Do you plan, or do you just let things happen?
I have come down with a terrible condition – earworm. You know, it’s when you can’t get a song out your mind. It is actually worse because I don’t even have the full song going on, just a few lines, ‘You can go your own way, go your own waaayy.’ (For the young folk just YouTube Fleetwood Mac, or wait for someone to do a cover version on The Voice)
I’ve just come back from camping in the Kgalagadi Transfrontier Park, where I saw lions slumber with their cubs, foxes hide their pups, eagles sore and vultures wait. I saw jackal stealing bones and giraffe play-fighting each other with their long necks. I saw gemsbok meander and springbuck spring, owls hiding in their trees and oh so many squirrels scurry around. I went for the heat of the Kalahari and found the cold rain. And I did all of this, while secretly humming my way through the dry desert.
‘You can go your own way…”
As 2019 draws to a close many people are taking stock, doing rollcall of all the plusses of the year and trying to overlook the minuses. A lot are making plans for their upcoming holidays and some are already getting their new year’s resolutions together. Some of them are looking forward and some are looking back.
I always feel a bit strange at this time of year. I feel the pressure to celebrate the incoming newness which is about to clock over. I’m told that it is a time for new beginnings. A time to close off and say goodbye to the old dragged year. But I always feel that it is more of a man decided sequence than a natural cycle.
I like to let my changes come in a natural flow of events. Sometimes a bit too abruptly, sometimes desperately too slowly. For me, my change comes from all different directions and most of all, I can’t see them coming. I feel like I am cheating a bit if I point to my calendar, and say, ‘Right, over there is when my new beginning is going to start.’

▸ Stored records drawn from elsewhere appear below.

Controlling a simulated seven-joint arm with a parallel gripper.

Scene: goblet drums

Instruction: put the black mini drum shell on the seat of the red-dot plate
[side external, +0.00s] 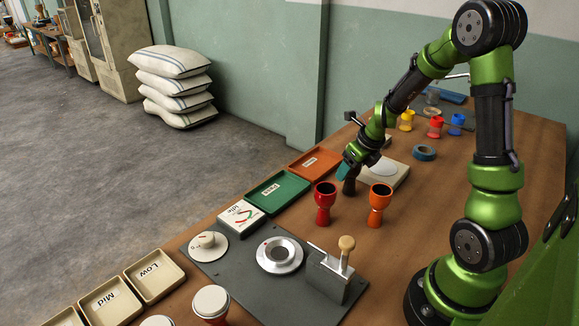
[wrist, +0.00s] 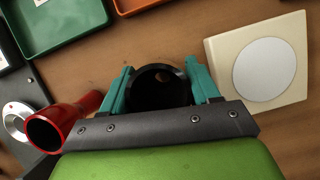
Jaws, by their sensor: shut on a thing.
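The black mini drum shell (side external: 349,187) is between the teal fingers of my gripper (side external: 346,172), which is shut on it. In the wrist view its dark round mouth (wrist: 158,86) faces the camera between both fingers. It looks upright and close to the tabletop; I cannot tell if its foot touches. The dark grey plate (side external: 225,270) lies nearer the camera, to the lower left of my gripper. It carries a silver ring-shaped seat (side external: 279,255) with a dark centre. The seat looks empty.
A red goblet shell (side external: 325,203) and an orange one (side external: 379,204) stand between my gripper and the plate. A lever device (side external: 338,272) and white dial (side external: 207,246) flank the seat. A cream block with a pale disc (side external: 384,170) is close right of my gripper.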

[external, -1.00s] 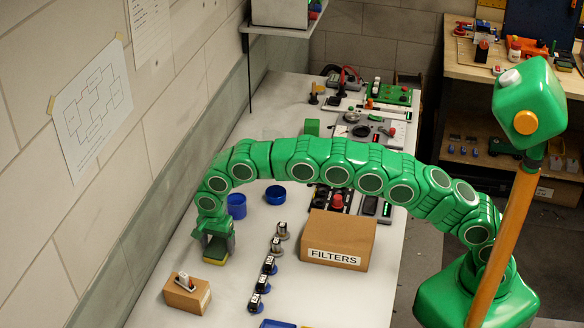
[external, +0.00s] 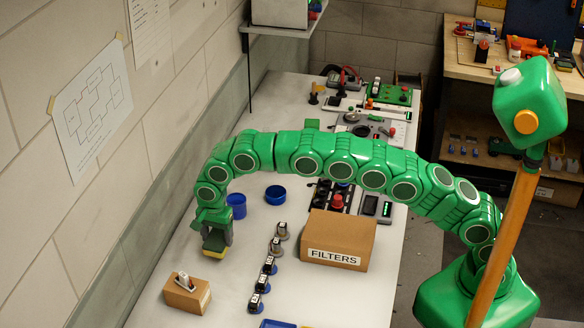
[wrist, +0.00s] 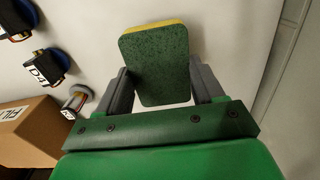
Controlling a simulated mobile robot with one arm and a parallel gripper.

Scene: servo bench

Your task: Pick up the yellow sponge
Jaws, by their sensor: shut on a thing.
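The yellow sponge (wrist: 157,62) has a dark green scouring face and a yellow edge. In the wrist view it sits between the two grey fingers of my gripper (wrist: 160,88). It also shows in the external view (external: 213,254), below the fingers and small. There my gripper (external: 215,243) is shut on it and holds it a little above the white bench. The sponge's far side is hidden.
A small cardboard block (external: 186,296) with a switch stands in front of the gripper. Several small parts on blue bases stand in a row to the right, before the FILTERS box (external: 337,241). A blue cup (external: 237,206) stands behind. The wall is at the left.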

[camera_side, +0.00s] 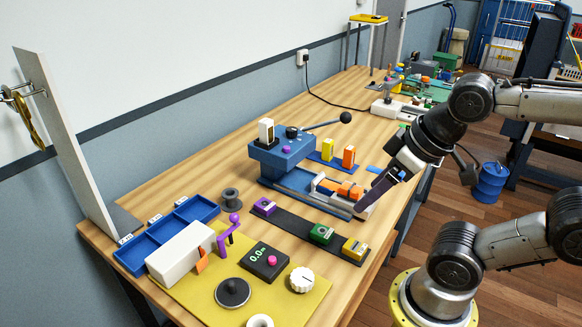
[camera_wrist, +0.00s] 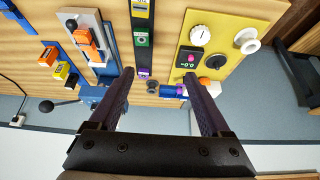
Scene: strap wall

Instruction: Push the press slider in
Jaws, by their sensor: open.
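In the wrist view the slider (camera_wrist: 90,42) shows at upper left, outside the fingers. My gripper (camera_side: 361,207) is by the slider's outer end in the side view, pointing down and left; I cannot tell if it touches. In the wrist view my gripper (camera_wrist: 161,76) has its two dark fingers wide apart with nothing gripped between them.
A dark strip (camera_side: 290,226) with purple, green and yellow blocks lies in front of the press. A yellow mat (camera_side: 310,297) holds a gauge and knobs. Blue trays (camera_side: 130,258) stand at left. Yellow and orange blocks (camera_side: 348,156) stand behind the slider.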

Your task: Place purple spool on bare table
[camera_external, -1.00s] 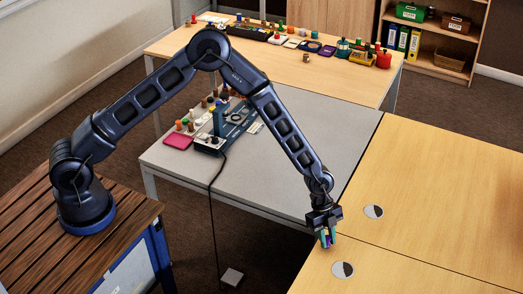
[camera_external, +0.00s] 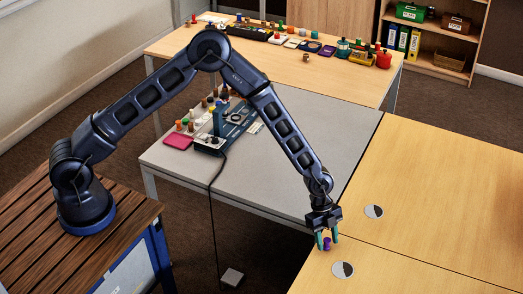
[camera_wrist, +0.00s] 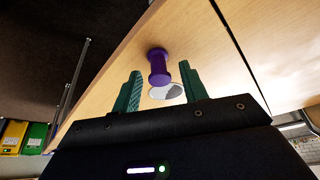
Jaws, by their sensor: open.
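The purple spool (camera_external: 327,243) stands on the bare wooden table (camera_external: 420,200) near its left corner in the external view. In the wrist view the purple spool (camera_wrist: 158,67) shows between the two teal fingers, with wood showing around it. My gripper (camera_external: 327,240) is open, its fingers on either side of the spool. In the wrist view my gripper (camera_wrist: 160,80) has a visible gap between each finger and the spool. The spool's far side is hidden.
A round grommet (camera_external: 343,269) lies close to the spool, and another (camera_external: 373,211) lies further back. The grey table (camera_external: 270,155) adjoins on the left and holds a dark blue device (camera_external: 225,130). The wooden tabletop to the right is clear.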

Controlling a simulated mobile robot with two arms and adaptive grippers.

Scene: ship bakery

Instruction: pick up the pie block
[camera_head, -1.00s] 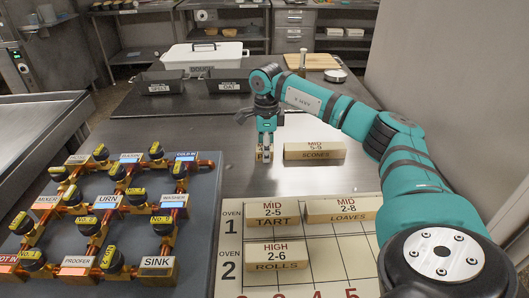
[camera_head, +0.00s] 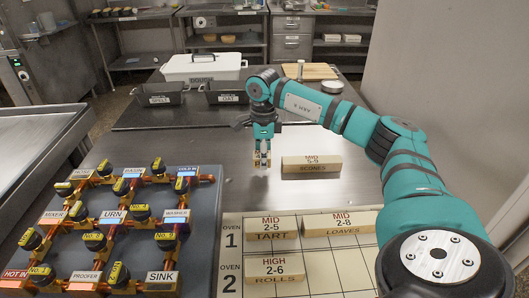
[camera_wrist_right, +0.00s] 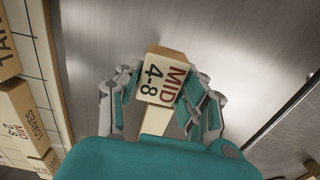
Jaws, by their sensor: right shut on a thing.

So I found it a bit odd that somewhere between the border of South Africa and Namibia, I noticed myself reconciling the year. Somewhere, in the middle of wild nature, unpredictable weather and a song that keeps telling me to go my own way, I fell into the rhythm of the closing year.
I realised that despite the fact that I can’t spell to save my life, I started this year as a published author. A first for me. I moved countries. Again. Anyone wanting relocation tips, please feel free to contact me – I am an ace at moving, shipping, settling down, starting over. I changed careers. Again. Anyone wanting tips on that – don’t bother asking, I am still clueless. I have travelled. I have learned things that I never thought I could. And I have grown.
So here I sit, close to the end and the beginning is nigh. Still stuck with a song in my head, sequence, cycle or rotation, who cares what you call it, all I know is that whatever I plan for 2020, life will take its own course, so I plan to look for the good, find the joy and carry on my adventure. Happy holidays to you all.